Question

What is the current I shown in the given circuit?

A. $\dfrac{V}{2R}$
B. $\dfrac{V}{R}$
C. $\dfrac{V}{16R}$
D. $\dfrac{V}{8R}$

Answer 1

Hint: Recall that a parallel component of a circuit is a current dividing component of the circuit. Using this, determine all the points at which the current gets divided in the circuit and subsequently arrive at the magnitude of current through each of the current dividing branches. Keep in mind that the voltage gets divided in a similar way across series components.
This should finally lead you to the current through the resistor in the last branch in terms of current through the second branch, which you can determine by using Ohm’s law and arrive at the required expression.

Formula used:
Ohm’s Law: $I=\dfrac{V}{R}$

Complete answer:
We begin under the preface that the current gets divided across parallel components of the circuit but remains unchanged for components in series.

The equivalent circuit as the current flows from the voltage source to the resistor across branch BC is shown in the figure below.

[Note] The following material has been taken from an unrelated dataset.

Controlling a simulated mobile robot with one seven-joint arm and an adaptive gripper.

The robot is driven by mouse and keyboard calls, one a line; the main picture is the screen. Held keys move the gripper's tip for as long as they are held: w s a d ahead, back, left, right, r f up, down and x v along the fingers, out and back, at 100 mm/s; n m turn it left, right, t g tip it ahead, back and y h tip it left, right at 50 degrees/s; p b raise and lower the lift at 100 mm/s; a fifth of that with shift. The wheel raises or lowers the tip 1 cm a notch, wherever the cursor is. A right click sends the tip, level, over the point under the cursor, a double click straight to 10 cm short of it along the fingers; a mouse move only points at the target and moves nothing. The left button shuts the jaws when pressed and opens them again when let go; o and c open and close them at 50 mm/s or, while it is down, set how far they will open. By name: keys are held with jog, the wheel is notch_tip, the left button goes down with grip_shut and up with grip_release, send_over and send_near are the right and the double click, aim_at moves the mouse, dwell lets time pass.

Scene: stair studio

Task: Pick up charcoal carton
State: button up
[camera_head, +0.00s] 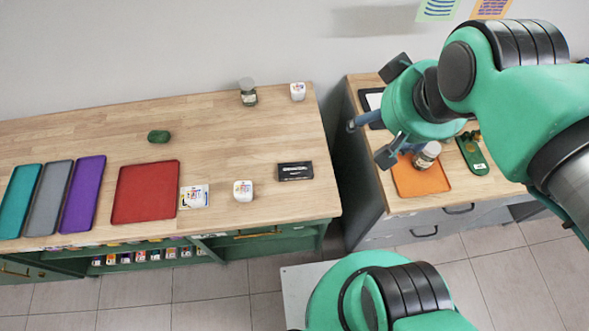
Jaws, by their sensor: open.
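The charcoal carton (295,171) is a small, flat dark box with pale lettering. It lies on the wooden top of the left counter, near its right end. My gripper (388,112) is at the upper right of the picture, over the left part of the right-hand cabinet. The carton is fully in view.
A white jar (243,190) stands left of the carton, near a white card box (194,197) and a red tray (146,193). A glass jar (248,92) and white container (298,91) stand behind. A gap separates the counter from the right cabinet (392,230).

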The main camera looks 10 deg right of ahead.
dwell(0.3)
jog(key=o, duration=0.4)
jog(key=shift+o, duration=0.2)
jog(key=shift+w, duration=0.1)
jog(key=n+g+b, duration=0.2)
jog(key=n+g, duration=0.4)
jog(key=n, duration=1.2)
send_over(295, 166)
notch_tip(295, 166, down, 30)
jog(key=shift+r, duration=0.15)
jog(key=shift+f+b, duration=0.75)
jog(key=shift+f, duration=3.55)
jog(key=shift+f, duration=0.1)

Thus, the current through the resistor arises due to the resistance of value 2R and is given as $I_1 = \dfrac{V}{2R}$, since the series resistance leaves the current unchanged.

Now, as the current flows through, there is a division of current proportional to the resistance whenever the current encounters a parallel resistance, and there is a division of voltage across series resistance.

We have $I_1 = \dfrac{V}{2R}$
Therefore, the voltage drop across $R_{BC}$ is
$V_{BC} = I_1 .R_{BC} = \dfrac{V}{2R}.R = \dfrac{V}{2}$
Now, this voltage is established across the resistor $CG$. Therefore, current through $R_{CG}$ is
$I_{CG} = \dfrac{V_{BC}}{R_{CG}} = \dfrac{\dfrac{V}{2}}{2R} = \dfrac{1}{2}\dfrac{V}{2R} = \dfrac{I_1}{2} $
Voltage drop across $R_{CD}$ is
$V_{CD} = I_{CG}.R_{CD} = \dfrac{V}{4R}.R = \dfrac{V}{4}$
Now, this voltage is established across the resistor $DG$. Therefore, current through $R_{DG}$ is
$I_{DG} = \dfrac{V_{CD}}{R_{DG}} = \dfrac{\dfrac{V}{4}}{2R} = \dfrac{1}{4}\dfrac{V}{2R} = \dfrac{I_1}{4} $
Voltage drop across $R_{DE}$ is
$V_{DE} = I_{DG}.R_{RE} = \dfrac{V}{8R}.R = \dfrac{V}{8}$
Now, this voltage is established across the resistor $EG$. Therefore, current through $R_{EG}$ is
$I_{EG} = \dfrac{V_{DE}}{R_{EG}} = \dfrac{\dfrac{V}{8}}{2R} = \dfrac{1}{8}\dfrac{V}{2R} = \dfrac{I_1}{8} $
Since there is no series resistance across EF, the voltage drop across $R_{FG}$ will be $V_{FG} = V_{DE} = \dfrac{V}{8}$
Therefore, the current through $R_{FG}$ will also be $I= I_{FG}= I_{EG} = \dfrac{I_1}{8}$
$\Rightarrow I = \dfrac{V}{2R(8)} = \dfrac{V}{16R}$

So, the correct answer is “Option C”.

Note:
Remember that when a circuit is connected in series, the current flowing through all circuit components will be the same and the voltage drop across each component may be different, whereas, in a parallel circuit, the voltage across the different branches of the circuit will be the same while the current flowing through the branches gets distributed, with the branch of least resistance getting maximum current flow.
Thus, a series circuit is a voltage divider circuit, whereas a parallel circuit is a current divider circuit.